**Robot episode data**
▼
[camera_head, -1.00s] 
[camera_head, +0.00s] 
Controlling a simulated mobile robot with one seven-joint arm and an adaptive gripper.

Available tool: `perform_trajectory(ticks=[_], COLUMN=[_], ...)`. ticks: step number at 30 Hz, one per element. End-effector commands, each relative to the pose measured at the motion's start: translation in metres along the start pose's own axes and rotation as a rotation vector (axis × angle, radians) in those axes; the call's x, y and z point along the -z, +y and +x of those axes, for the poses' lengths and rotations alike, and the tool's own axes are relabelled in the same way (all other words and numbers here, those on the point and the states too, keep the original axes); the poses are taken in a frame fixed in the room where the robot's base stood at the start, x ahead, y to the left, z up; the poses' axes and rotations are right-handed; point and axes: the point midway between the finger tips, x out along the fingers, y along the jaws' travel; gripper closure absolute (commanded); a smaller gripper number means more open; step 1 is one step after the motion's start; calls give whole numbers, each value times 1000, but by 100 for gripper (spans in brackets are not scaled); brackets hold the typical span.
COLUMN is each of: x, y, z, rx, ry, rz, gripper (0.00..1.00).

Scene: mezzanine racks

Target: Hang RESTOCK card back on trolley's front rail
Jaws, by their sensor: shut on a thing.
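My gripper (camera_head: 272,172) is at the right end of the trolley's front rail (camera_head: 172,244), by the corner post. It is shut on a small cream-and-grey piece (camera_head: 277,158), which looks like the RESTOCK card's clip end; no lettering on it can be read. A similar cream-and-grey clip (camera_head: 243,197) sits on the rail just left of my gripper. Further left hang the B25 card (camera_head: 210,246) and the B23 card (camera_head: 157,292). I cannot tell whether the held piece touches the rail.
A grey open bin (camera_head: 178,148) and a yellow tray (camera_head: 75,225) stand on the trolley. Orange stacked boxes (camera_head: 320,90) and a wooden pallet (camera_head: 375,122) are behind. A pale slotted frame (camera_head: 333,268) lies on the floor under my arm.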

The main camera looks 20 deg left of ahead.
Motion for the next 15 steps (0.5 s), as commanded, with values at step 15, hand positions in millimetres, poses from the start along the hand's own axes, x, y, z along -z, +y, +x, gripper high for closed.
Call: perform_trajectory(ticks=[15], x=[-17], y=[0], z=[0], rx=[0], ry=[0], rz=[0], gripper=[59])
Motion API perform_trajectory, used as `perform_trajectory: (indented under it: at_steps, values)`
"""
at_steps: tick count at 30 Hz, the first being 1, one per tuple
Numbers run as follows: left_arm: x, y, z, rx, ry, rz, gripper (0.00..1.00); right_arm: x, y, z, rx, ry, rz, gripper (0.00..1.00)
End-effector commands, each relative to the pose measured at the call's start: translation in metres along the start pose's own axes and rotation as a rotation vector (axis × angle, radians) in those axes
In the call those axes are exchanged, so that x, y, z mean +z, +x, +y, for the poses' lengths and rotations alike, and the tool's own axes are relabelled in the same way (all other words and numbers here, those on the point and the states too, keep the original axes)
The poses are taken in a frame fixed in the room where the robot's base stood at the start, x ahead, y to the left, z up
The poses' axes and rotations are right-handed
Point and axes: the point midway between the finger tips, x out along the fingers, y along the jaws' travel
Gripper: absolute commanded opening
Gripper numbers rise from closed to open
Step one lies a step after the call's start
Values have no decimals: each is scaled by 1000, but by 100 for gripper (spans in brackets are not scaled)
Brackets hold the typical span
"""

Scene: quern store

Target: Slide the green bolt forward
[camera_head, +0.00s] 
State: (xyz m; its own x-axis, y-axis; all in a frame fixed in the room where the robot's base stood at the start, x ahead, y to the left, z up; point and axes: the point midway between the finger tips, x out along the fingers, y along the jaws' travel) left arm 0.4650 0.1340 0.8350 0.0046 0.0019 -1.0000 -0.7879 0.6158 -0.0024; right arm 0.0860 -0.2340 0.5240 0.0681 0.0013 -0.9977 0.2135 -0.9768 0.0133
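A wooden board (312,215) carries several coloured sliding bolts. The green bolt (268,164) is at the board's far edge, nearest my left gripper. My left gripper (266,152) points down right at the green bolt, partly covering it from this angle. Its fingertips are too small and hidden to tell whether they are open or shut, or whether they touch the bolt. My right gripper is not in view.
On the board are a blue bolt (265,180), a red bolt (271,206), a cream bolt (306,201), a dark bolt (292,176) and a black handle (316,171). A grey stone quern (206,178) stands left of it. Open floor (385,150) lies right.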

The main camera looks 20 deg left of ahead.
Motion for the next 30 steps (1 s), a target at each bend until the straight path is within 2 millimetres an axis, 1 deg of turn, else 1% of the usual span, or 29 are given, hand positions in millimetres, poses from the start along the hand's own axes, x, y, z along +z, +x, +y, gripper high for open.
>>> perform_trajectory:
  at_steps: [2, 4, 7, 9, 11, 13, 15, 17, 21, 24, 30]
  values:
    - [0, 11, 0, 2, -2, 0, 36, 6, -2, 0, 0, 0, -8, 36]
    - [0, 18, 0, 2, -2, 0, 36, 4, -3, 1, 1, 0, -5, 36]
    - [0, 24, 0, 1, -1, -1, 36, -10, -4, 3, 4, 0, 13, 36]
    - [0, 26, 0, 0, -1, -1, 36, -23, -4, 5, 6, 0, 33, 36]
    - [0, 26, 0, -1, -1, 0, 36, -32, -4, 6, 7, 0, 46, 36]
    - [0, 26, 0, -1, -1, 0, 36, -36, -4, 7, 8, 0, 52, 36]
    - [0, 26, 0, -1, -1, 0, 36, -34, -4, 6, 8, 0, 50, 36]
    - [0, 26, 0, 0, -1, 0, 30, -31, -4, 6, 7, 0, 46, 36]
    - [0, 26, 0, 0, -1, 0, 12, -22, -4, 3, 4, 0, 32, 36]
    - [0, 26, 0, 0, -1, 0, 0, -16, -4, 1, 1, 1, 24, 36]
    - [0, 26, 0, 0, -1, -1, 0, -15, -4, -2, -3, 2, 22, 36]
▲
▼
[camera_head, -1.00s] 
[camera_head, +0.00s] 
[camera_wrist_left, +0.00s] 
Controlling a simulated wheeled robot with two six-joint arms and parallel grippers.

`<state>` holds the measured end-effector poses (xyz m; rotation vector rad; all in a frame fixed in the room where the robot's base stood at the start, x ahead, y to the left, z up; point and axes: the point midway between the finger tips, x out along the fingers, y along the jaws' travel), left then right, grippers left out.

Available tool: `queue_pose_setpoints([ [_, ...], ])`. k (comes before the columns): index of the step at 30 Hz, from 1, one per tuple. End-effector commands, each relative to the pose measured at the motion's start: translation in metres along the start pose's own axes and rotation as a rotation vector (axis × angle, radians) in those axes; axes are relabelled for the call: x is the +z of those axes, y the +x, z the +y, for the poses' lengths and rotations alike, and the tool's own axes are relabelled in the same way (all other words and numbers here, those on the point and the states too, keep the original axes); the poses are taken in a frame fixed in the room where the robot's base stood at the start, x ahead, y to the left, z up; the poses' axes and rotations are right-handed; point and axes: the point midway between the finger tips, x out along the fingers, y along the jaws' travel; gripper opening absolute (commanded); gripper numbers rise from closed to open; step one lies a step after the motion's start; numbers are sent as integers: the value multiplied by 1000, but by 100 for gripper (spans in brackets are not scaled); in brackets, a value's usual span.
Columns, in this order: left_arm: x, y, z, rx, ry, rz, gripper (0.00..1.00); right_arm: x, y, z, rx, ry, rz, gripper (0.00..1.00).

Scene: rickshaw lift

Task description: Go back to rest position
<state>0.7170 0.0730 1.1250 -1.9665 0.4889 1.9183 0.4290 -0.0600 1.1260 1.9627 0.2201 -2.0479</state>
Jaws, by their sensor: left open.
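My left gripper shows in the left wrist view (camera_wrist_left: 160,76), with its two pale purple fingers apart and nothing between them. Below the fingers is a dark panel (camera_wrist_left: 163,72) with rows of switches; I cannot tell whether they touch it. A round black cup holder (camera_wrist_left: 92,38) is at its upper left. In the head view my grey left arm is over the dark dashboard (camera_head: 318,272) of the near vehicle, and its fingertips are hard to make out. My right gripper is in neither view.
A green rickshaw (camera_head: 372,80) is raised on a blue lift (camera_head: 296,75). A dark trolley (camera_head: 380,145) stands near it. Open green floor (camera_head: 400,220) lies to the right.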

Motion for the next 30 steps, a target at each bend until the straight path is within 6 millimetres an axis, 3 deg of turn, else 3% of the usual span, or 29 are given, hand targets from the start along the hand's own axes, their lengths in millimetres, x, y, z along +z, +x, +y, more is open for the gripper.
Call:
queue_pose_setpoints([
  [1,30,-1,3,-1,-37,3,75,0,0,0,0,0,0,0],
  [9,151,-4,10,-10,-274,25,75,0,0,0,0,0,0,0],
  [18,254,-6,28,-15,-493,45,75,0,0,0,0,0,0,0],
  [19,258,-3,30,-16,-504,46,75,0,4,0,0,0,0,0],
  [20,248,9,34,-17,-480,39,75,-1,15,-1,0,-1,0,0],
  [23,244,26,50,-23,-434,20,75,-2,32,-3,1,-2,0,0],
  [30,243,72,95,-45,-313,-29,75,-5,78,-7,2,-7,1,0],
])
▲
**Given problem**
Return nothing but the lines running from the line with "at_steps: tick count" through the line with "Step one lies a step after the call's start", exactly as they appear.

**Solution**
at_steps: tick count at 30 Hz, the first being 1, one per tuple
Numbers run as follows: left_arm: x, y, z, rx, ry, rz, gripper (0.00..1.00); right_arm: x, y, z, rx, ry, rz, gripper (0.00..1.00)
End-effector commands, each relative to the pose measured at the call's start: translation in metres along the start pose's own axes and rotation as a rotation vector (axis × angle, radians) in those axes
In the call those axes are exchanged, so that x, y, z mean +z, +x, +y, for the poses' lengths and rotations alike, and the tool's own axes are relabelled in the same way (all other words and numbers here, those on the point and the states too, keep the original axes)
The poses are taken in a frame fixed in the room where the robot's base stood at the start, x ahead, y to the left, z up
The poses' axes and rotations are right-handed
Point and axes: the point midway between the finger tips, x out along the fingers, y along the jaws' travel
Gripper: absolute commanded opening
Gripper numbers rise from closed to open
Step one lies a step after the call's start

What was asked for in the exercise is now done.